I was going to respond to an anti Airbnb/Uber/Lyft rant by Morazov, but other things got in the way. Apparently, some guy has done the same thing against Tinder on Vanity Fair.

Farhad: I’ve got to say, though: Tinder had a point about the Vanity Fair story. Not only did it adopt a tone of high moral panic about dating apps — it compared their effects to the melting of the polar ice caps and the “Sixth Extinction” — but as New York Magazine’s Jesse Singal pointed out, the article was even factually suspect. Sociological research suggests that millennials like yourself appear to have fewer sexual partners than previous generations. (Sorry!) If it’s really the case that Tinder and other apps are killing true love in favor of one-night stands, there’s little evidence for it.

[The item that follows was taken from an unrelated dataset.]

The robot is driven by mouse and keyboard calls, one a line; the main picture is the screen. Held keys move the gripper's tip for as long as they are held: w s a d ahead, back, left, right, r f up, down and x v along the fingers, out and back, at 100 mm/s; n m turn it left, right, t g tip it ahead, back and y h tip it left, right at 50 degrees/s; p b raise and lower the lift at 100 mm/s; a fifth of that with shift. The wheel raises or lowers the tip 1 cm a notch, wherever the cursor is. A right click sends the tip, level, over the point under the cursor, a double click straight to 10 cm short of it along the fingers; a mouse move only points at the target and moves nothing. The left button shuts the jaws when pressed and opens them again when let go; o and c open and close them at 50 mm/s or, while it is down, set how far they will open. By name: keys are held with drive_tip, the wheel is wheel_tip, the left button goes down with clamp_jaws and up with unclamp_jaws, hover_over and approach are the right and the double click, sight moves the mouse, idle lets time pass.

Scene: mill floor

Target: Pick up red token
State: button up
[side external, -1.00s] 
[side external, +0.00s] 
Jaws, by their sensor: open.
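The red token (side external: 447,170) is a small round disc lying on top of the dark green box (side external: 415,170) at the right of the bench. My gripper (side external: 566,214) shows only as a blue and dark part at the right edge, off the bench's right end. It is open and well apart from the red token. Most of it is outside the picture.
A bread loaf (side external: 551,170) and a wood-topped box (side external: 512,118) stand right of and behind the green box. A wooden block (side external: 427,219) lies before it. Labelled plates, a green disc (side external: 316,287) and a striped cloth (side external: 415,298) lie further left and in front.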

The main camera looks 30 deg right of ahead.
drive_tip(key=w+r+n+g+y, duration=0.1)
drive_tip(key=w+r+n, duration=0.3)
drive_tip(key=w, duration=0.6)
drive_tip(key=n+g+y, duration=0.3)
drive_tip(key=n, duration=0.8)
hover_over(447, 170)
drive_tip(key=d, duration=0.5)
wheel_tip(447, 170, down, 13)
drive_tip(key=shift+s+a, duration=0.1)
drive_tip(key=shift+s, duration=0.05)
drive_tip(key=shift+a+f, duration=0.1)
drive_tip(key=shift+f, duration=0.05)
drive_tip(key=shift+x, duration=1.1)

Mike: How does one even kill true love, anyway? It’s this presupposition that a potential increase in sex — or a short-term relationship based on sex — precludes the idea of finding “love” sooner or later, which I think is bogus.
Also, talking about sex with you is about as pleasant as getting the birds and bees talk from my dad. But I have a way to make this technological. Hear me out.
Tinder is, in some ways, simply another marketplace facilitated by the Internet, just as we’ve had the eBays, Craigslists and Airbnbs of the world. Take the moralizing stance out of an increase in matches and think about it: The Internet eases the connectivity of supply (the undersexed) to demand (the sex-seeking). That’s a good thing, no?


What is wrong with making it easier for willing buyers and sellers getting together over ICT platforms?